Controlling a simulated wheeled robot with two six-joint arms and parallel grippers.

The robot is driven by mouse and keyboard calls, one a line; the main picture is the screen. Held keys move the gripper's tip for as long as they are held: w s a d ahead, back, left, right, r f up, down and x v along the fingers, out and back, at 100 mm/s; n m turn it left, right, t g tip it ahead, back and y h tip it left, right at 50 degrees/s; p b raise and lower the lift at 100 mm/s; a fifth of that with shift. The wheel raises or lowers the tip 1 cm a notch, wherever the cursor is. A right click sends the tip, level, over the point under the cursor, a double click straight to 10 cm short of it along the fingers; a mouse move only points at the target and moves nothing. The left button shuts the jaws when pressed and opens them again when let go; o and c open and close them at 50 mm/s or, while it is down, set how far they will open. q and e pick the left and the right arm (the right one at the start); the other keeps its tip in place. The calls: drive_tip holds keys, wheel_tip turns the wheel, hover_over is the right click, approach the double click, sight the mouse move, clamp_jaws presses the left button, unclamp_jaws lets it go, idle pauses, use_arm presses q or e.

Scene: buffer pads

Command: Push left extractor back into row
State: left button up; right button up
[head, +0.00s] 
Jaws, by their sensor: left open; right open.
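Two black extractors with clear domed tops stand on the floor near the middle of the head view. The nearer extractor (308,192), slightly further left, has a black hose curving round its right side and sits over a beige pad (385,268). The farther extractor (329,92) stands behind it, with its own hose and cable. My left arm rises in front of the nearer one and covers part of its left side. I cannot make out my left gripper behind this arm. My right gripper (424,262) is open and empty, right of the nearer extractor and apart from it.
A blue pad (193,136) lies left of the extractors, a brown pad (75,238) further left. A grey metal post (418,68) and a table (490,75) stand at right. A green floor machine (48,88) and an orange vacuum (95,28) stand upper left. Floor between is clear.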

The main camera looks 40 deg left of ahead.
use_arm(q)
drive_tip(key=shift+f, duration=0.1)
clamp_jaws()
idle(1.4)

========================================

▸ **What the task requires**
Among the lines above, determine how many hold the word "button"; report the figure alone.

▸ **Correct response**
2